> TO BE DONE
Repeat, exactly and alone, every line from the line that contains "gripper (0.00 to" to the end of the entries.

- - -

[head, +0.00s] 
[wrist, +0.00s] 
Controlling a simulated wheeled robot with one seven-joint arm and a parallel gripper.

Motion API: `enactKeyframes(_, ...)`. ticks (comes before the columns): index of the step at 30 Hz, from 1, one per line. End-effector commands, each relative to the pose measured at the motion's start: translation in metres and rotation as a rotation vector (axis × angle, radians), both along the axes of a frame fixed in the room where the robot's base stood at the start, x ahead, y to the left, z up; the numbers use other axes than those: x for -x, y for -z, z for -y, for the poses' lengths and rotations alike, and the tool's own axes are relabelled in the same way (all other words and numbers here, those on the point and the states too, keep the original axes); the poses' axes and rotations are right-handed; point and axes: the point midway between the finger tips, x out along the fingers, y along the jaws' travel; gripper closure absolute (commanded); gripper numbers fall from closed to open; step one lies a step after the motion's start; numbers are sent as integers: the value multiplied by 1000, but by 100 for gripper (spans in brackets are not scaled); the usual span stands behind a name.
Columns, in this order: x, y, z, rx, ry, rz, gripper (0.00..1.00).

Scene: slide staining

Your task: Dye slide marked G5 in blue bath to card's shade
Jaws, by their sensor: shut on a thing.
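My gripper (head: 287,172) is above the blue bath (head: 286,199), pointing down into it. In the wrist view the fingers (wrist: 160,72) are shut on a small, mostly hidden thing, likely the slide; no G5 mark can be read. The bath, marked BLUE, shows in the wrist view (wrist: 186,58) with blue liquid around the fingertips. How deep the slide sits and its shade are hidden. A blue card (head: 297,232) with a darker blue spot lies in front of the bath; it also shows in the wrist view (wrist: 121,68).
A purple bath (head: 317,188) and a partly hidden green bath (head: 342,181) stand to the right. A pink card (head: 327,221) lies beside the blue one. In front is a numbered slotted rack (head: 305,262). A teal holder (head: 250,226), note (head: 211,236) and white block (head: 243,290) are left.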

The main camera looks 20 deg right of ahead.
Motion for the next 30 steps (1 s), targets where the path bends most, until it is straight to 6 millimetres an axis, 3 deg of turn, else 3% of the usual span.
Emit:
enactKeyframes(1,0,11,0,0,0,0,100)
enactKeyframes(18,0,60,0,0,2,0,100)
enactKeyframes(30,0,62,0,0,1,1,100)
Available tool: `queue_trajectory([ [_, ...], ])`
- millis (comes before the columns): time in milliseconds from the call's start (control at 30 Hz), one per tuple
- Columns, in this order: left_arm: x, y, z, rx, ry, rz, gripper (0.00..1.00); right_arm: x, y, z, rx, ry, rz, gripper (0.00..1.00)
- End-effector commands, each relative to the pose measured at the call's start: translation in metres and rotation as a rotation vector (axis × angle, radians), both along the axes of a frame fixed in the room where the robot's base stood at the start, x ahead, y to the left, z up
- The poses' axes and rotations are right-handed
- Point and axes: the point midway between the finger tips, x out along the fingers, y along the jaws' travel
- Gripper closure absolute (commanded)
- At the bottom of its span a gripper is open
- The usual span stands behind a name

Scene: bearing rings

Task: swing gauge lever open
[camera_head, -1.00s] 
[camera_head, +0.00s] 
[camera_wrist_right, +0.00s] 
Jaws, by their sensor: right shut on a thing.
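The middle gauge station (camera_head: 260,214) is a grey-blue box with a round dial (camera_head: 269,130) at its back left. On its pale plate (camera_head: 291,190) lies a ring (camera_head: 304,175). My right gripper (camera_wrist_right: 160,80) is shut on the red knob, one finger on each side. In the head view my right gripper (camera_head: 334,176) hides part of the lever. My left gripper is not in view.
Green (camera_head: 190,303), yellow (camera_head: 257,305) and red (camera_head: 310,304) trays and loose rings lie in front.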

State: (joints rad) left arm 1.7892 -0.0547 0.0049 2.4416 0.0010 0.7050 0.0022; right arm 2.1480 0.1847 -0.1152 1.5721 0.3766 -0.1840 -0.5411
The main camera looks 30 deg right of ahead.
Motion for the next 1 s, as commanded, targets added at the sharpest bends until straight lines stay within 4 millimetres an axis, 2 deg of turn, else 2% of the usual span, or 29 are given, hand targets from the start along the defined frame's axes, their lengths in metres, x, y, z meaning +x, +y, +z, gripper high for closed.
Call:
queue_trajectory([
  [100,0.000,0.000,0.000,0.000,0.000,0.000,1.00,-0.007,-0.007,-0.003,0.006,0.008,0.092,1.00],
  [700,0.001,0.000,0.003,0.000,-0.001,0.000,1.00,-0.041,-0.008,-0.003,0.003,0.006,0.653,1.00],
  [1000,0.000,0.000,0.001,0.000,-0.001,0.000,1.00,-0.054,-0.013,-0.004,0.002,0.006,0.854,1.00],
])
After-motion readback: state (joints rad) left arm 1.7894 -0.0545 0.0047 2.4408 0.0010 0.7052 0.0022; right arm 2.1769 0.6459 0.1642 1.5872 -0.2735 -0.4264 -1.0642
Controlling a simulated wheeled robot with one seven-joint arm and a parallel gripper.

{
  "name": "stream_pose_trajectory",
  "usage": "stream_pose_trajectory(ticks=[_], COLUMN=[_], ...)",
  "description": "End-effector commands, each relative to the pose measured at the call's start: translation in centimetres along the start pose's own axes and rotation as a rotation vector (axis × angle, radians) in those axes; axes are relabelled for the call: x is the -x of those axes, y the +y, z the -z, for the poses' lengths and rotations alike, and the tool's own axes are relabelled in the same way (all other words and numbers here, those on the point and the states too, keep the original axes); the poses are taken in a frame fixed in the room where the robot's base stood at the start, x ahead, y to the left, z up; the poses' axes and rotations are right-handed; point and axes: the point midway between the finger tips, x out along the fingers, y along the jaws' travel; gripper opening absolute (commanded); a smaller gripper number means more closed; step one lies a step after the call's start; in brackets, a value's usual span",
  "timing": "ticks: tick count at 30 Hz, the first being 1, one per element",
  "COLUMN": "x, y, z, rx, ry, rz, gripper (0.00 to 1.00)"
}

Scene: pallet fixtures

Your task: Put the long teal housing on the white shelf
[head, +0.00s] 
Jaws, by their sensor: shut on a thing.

- - -

> FULL ANSWER
  "COLUMN": "x, y, z, rx, ry, rz, gripper (0.00 to 1.00)"
}

Scene: pallet fixtures

Your task: Put the long teal housing on the white shelf
[head, +0.00s] 
Jaws, by their sensor: shut on a thing.

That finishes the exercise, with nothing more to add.